Avec les nouveaux pouvoirs qui nous sont attribués, nous devrons procéder à une arrestation. Aux termes de la Loi sur la police, dont nous relevons essentiellement, nous sommes tenus d'aller jusqu'au bout. Si nous entamons une procédure d'arrestation, nous devons aller jusqu'au bout. À l'heure qu'il est, nous pouvons laisser la personne poursuivre son chemin. Toutefois, nous serons confrontés à des personnes armées. J'ai participé, avec les services d'immigration, à plusieurs arrestations. J'ai témoigné devant les tribunaux contre des conducteurs en état d'ébriété mais seulement dans le cadre de la Loi sur les douanes, pour aider la Police provinciale de l'Ontario. En tant qu'agents de la paix, l'arme nous sert strictement à nous défendre, pas à attaquer. Elle sert à la protection de l'agent et du public.
L'utilisation d'une arme serait permise exactement dans les mêmes circonstances qu'elle l'est pour la police. Une fois que l'on sort son arme, on est responsable.
Le sénateur Gigantès: Je me souviens de deux cas qui se sont produits en Ontario. Dans le premier cas, une patrouille de police avait demandé à un homme qui se promenait au milieu de la nuit, de s'arrêter. L'homme ayant mis la main dans sa poche, la police le tua d'un coup de feu. Dans sa main, ils ont trouvé une carte sur laquelle il était écrit «Je suis sourd-muet.» Cela n'a pas cessé de me hanter. Des années plus tard, un enfant avait volé un bonbon à Yorkville, à Toronto. Un policier lui demanda de s'arrêter. L'enfant ne le fit pas et le policier tua d'un coup de feu cet enfant de douze ans.
Quand je vois ce genre de choses, je suis allergique à l'idée d'armer plus de policiers.
M. Wayne Mercer, vice-président national, Atlantique et Québec, Union Douanes Accise: Sénateur, nous partageons vos préoccupations. Quand nous parlons d'armer des agents, nous parlons de le faire dans certains endroits si nécessaire. À l'aéroport international de Toronto, à l'aéroport international d'Halifax ou à l'aéroport international de Vancouver, un agent n'aura probablement pas besoin d'une arme car les gens auront déjà été inspectés avant l'embarquement et à leur arrivée au port d'entrée au Canada.

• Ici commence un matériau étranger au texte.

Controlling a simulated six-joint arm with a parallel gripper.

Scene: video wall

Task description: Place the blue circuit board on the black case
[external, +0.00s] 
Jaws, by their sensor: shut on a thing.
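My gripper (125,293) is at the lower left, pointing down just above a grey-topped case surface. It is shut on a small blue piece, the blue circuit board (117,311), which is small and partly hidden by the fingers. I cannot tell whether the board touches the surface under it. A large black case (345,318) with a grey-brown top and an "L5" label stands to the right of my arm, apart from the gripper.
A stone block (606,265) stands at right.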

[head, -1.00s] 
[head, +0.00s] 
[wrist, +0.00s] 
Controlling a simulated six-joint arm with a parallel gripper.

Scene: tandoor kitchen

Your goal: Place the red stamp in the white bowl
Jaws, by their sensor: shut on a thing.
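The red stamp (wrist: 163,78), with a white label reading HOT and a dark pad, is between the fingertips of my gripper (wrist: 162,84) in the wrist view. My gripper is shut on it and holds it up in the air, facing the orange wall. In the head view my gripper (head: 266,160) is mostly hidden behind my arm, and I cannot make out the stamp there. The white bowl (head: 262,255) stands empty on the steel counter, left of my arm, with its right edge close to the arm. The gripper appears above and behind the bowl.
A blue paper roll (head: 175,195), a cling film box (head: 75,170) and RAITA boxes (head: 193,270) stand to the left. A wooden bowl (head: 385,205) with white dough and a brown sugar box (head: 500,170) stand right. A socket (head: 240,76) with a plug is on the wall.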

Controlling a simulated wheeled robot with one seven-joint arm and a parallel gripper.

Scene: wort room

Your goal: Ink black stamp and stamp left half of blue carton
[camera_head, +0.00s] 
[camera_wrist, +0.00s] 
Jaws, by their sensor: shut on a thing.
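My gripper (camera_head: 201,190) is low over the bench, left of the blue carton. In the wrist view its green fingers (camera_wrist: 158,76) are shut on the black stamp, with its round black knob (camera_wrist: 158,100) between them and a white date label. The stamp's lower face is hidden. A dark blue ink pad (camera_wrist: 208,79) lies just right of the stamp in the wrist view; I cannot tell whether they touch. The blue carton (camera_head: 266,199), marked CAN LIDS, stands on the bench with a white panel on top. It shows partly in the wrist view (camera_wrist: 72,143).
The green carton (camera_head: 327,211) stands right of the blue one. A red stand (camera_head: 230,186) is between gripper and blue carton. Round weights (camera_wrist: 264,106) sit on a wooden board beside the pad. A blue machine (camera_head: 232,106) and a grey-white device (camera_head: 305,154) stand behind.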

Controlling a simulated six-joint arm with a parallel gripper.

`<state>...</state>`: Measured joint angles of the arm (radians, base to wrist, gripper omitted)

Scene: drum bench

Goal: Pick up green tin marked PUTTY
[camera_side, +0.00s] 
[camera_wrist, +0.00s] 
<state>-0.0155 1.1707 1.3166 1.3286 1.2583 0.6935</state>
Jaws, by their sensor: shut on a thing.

En revanche, une arme peut être nécessaire à l'agent qui participe avec la GRC à des opérations de surveillance sur la côte de la Nouvelle-Écosse, où les agents de la GRC et des autres forces de l'ordre sont armés. Dans ces endroits, nos agents sont considérés comme une charge inutile. Ils travaillent main dans la main avec ces gens, mais le policier a la double responsabilité de se protéger lui et l'agent de Douanes Canada, parce que, dans l'état actuel des choses, celui-ci n'a pas reçu la formation appropriée pour faire face à la situation et n'a pas l'équipement nécessaire.
Nous ne demandons pas toutefois que tous soient armés et dans certains cas, il y aura des exigences à respecter. On pourrait prévoir des armes à un bureau de douanes à un point de la frontière américaine; on ne le sait pas encore; il reste que tous ne seraient pas systématiquement armés.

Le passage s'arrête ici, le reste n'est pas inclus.